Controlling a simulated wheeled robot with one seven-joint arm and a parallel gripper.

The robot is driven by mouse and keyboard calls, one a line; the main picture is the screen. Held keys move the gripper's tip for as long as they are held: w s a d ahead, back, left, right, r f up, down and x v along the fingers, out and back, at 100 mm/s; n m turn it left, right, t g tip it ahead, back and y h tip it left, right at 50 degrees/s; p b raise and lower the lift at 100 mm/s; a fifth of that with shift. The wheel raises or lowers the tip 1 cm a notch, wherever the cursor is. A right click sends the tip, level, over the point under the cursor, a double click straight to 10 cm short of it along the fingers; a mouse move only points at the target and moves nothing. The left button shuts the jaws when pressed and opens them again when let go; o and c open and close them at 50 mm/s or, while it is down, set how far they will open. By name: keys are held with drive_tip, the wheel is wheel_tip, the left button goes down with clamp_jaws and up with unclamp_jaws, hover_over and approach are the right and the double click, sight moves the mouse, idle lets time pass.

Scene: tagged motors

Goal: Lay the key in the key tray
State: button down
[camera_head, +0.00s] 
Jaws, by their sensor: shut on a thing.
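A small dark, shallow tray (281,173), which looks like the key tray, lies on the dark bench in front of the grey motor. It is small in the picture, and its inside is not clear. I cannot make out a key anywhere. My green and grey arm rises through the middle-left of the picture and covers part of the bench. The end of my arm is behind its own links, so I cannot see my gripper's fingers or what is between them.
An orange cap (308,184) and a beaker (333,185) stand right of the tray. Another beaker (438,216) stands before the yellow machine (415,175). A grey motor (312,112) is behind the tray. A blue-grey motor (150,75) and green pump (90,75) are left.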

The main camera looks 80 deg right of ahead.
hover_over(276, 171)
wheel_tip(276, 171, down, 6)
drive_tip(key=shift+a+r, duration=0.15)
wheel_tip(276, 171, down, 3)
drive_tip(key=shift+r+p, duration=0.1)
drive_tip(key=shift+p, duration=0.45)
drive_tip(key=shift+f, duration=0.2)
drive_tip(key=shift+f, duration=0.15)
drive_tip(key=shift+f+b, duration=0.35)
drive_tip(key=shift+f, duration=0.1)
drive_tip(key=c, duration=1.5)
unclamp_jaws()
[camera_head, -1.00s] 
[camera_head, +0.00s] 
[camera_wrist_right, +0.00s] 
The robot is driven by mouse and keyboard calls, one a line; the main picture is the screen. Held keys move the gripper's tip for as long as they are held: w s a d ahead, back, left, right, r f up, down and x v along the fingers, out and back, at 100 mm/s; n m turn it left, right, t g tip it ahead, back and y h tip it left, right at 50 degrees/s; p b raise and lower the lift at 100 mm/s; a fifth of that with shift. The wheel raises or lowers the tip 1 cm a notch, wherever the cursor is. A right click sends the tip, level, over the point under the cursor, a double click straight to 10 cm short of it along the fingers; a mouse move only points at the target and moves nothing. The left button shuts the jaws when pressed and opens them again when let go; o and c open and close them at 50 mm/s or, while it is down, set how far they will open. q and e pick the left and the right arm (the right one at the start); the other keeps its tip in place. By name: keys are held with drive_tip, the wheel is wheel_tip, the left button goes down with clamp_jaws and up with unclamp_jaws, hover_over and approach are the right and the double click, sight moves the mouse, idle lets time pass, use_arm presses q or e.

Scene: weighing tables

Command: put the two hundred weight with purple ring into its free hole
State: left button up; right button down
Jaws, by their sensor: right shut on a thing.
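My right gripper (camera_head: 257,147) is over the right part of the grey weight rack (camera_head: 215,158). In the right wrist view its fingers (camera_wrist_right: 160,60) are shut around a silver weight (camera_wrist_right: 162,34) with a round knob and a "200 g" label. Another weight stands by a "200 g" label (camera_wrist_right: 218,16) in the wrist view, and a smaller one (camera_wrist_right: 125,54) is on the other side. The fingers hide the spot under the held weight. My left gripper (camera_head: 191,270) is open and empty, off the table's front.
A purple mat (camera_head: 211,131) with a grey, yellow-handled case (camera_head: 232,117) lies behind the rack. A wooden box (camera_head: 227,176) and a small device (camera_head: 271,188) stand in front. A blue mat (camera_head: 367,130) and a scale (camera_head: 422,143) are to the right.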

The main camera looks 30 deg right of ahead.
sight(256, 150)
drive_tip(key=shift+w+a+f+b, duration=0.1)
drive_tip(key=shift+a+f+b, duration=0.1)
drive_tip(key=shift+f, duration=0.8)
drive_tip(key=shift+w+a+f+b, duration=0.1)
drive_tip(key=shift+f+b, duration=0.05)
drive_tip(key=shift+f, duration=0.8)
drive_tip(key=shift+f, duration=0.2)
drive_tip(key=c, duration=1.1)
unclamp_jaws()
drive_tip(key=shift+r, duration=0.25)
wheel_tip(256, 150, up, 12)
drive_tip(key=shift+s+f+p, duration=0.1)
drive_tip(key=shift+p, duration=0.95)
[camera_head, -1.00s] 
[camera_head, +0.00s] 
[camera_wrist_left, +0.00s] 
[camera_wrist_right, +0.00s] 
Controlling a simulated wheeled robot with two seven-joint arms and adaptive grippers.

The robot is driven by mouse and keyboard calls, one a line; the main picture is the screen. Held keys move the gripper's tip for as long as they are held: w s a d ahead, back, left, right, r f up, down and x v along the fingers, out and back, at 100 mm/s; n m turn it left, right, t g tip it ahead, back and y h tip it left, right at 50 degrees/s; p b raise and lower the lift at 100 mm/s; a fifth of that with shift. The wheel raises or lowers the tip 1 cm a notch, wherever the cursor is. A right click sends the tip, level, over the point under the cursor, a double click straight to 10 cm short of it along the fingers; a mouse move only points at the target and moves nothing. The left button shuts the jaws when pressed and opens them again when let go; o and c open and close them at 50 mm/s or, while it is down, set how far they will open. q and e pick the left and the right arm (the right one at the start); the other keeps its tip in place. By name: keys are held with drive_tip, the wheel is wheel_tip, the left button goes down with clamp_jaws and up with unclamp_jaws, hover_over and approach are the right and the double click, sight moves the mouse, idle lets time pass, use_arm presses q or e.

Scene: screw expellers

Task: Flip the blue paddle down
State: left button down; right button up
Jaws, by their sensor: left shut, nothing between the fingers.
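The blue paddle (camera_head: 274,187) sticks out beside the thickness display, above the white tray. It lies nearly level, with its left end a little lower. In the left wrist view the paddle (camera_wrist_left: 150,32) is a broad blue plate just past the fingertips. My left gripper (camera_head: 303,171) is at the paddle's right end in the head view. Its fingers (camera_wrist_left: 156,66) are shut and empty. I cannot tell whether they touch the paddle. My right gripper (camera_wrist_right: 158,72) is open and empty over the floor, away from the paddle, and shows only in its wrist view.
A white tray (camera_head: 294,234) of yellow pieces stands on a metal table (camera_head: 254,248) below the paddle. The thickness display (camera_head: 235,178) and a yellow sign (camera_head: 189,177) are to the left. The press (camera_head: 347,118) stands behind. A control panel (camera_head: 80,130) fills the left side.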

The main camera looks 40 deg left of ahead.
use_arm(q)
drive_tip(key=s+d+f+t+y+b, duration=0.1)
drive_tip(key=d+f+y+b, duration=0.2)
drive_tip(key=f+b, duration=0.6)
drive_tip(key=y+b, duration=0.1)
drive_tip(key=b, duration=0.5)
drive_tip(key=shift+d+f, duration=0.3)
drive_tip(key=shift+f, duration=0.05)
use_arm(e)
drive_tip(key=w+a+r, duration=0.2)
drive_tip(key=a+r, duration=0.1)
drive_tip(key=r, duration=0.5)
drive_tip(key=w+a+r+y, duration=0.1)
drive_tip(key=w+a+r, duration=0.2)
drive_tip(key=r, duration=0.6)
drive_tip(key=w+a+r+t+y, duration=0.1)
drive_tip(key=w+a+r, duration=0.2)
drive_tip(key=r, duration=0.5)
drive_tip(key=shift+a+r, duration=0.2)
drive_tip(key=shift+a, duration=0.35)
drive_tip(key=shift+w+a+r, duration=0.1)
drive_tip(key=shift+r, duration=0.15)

===

PROMPT: How many lines of the records contain the string "wheeled"? Respond with the number alone.

CORRECT ANSWER: 2